* [TASK STATEMENT] All the data below goes into the copy word for word, but the pictures don't.

* [GIVEN DATA]
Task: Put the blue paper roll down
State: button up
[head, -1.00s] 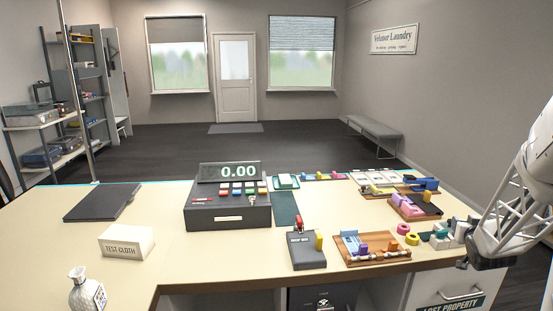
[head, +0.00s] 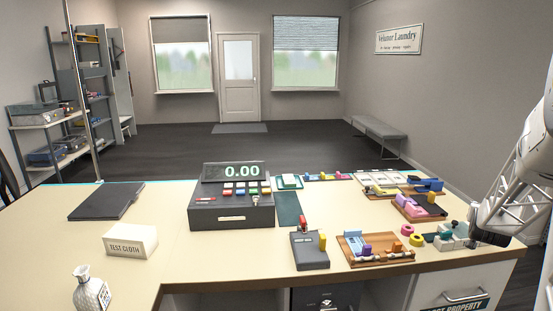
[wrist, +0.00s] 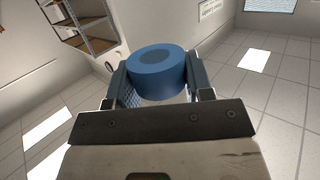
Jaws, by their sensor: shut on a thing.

* [RESPONSE]
Task: Put the blue paper roll down
State: button up
[head, -1.00s] 
[head, +0.00s] 
[wrist, +0.00s] 
Jaws, by their sensor: shut on a thing.

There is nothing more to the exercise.